▼

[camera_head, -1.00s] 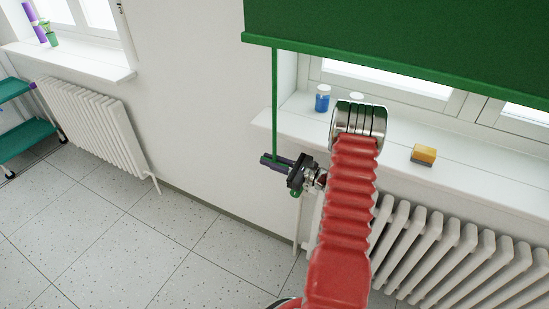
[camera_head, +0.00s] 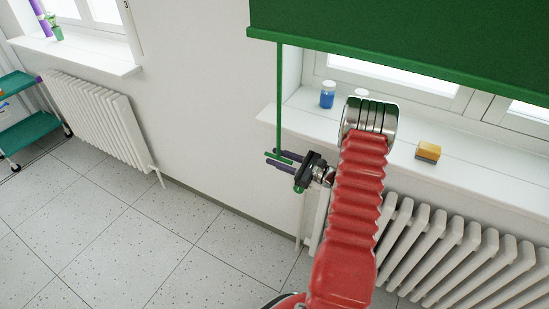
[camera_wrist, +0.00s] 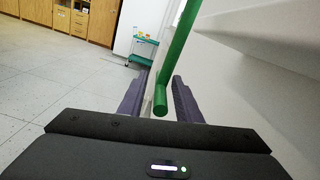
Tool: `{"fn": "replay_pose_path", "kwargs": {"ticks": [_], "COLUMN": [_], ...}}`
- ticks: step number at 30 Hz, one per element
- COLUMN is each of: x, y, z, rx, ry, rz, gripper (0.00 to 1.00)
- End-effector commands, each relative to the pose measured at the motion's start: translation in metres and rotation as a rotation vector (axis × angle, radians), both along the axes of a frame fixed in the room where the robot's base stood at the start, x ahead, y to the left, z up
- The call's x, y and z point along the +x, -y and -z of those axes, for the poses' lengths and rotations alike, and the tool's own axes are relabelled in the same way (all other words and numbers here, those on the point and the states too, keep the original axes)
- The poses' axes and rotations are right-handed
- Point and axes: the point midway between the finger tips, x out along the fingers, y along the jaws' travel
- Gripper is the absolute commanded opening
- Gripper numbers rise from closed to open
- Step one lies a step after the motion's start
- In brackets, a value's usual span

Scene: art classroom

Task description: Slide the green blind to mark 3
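The green blind (camera_head: 400,45) hangs partly lowered over the window at the upper right. Its lower bar is above the sill, and no number marks show. A thin green rod (camera_head: 279,100) hangs from the blind's left end; its lower part also shows in the wrist view (camera_wrist: 176,60). My gripper (camera_head: 270,159) is at the rod's lower end, its purple fingers pointing left. In the wrist view my gripper (camera_wrist: 161,76) is open, with fingers apart. The rod's round lower end lies between them in the picture, with a gap on the left; contact at the right finger is unclear.
A blue jar (camera_head: 327,94), a second jar (camera_head: 361,95) and a yellow-orange block (camera_head: 428,151) stand on the white sill (camera_head: 480,171). A white radiator (camera_head: 440,255) is below. Another radiator (camera_head: 95,120) and a green trolley (camera_head: 30,130) are left. Middle floor is clear.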

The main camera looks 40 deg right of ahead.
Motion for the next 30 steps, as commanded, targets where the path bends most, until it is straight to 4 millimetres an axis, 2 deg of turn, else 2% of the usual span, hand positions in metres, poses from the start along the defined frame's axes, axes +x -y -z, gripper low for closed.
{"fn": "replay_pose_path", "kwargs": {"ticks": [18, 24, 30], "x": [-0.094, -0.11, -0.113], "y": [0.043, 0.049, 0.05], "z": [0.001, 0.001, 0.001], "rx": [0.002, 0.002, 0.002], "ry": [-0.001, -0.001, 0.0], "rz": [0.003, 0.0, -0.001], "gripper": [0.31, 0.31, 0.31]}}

▲

- **DIRECTIVE**
The lines to collect are those holding the string "rotations"; copy them all.

- **SOLUTION TO THE EXERCISE**
- The call's x, y and z point along the +x, -y and -z of those axes, for the poses' lengths and rotations alike, and the tool's own axes are relabelled in the same way (all other words and numbers here, those on the point and the states too, keep the original axes)
- The poses' axes and rotations are right-handed

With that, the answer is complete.